Although many composers were active in Venice and beyond during the period, two names in particular stand out: those of Cavalli and Cesti. Of the two Cavalli is today by far the better known, a number of his operas have been revived in more recent times. Pietro Antonio Cesti remains a more shadowy figure, this despite having composed two of the most successful operas of the entire century, Orontea and La Dori. His relative obscurity may at least in part be accounted for because his greatest successes were composed not for Venice – thereby leaving him less explored by writers on Venetian opera – but Innsbruck, where he served the Archduke Ferdinand Karl from 1652 until 1657, and Vienna, where he was put in charge of theatre music in 1666. Both Orontea and La Dori date from the Innsbruck period, premiered in 1656 and 1657 respectively, but both became widely performed throughout Italy, La Dori achieving at least 30 productions by the 1680s.

2019 marked the 350th anniversary of the death of Cesti, so for the Innsbruck Early Music Festival to, as it were, bring La Dori home for that year’s edition was a particularly felicitous idea, the results of which are now available on this set.

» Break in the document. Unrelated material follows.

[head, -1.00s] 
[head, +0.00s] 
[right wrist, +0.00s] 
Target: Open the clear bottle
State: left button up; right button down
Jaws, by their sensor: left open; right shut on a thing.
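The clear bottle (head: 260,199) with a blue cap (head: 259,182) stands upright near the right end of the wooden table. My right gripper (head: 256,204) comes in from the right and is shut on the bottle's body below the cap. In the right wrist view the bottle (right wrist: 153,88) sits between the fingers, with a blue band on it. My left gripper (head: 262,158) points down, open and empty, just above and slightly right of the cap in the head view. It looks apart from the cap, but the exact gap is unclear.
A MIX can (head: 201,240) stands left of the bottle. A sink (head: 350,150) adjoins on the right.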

I was fortunate enough to be there, happily one of the most exhilarating productions of a 17th opera I’ve yet to see, sympathetically staged, with outstanding lighting, and sumptuously and colourfully costumed, in keeping with its being set in Babylon. Quite apart from much outstanding music, La Dori has the advantage of a splendidly varied libretto of high literary standard by Giovanni Filippo Apolloni. The story is highly complex, involving an arranged dynastic marriage that is very nearly foiled multiple times both in the prehistory of the plot and during the course of the opera itself. At breath-taking pace we are taken through a series of events involving mistaken identity, disguise, love intrigues and comic interludes, the latter mostly involving that stock character of Venetian opera, the old nurse Dirce, a role sung here with comic relish by tenor Alberto Allegrezza. Cesti’s music runs a wide gamut between tuneful dance-like arias in triple time to ravishingly sensual love music and near-tragic solo scenas, sometimes in close juxtaposition. At the pivotal point in act 2 Prince Oronte, still seeking his Dori, but having been convinced she is dead, dictates to the slave Ali (Dori in disguise) a letter to Arsinoe, the woman it has been arranged he will marry in the stead of Dori. It is a poignant scene, handled by Cesti with sensitivity and consummate dramatic skill and beautifully sung and vocally acted by Rupert Enticknap (Oronte) and Francesca Ascioti (Dori/Ali).

In keeping with the minimal instrumental forces customarily required for Venetian opera, La Dori is scored for continuo with two violins, whose role is near-exclusively confined to ritornellos. Ottavio Dantone has opted for a rather more generous orchestration, with three first and three second violins at times joined by recorders and a rich continuo group that includes the anachronistic addition of harp and chamber organ in addition to the expected bass strings, theorbos and harpsichords. Notwithstanding the continuo is deployed with such sensitivity and musicality that anything but the mildest censure is stilled, particularly in the face of direction that captures the essence of the work with unerring empathy and a thrilling sense of theatre. Dantone’s insistence on his singers devoting unusual attention to words is especially apposite in text-driven operas like La Dori and bears fruit in the vivid declamation in recitative and beautiful expressed Italian in cantabile music. His entire cast in fact does him credit. Emőke Baráth’s Tolomeo/Celinda (a woman playing a man disguised as a woman – I did warn you!) is sung with complete tonal security, while soprano Francesca Lombardi Mazzulli is a touching and impressive Arsinoe. The smaller roles are all exceptionally well taken. My only caveat is that I would have liked to have heard more ornamentation and for what is heard to have been more stylish and clearly articulated. That said this is one of the most musically and dramatically satisfying recordings of a Venetian opera available. La Dori deserves to be far more widely known; its pace, colour and variety would make it an ideal opera for Glyndebourne.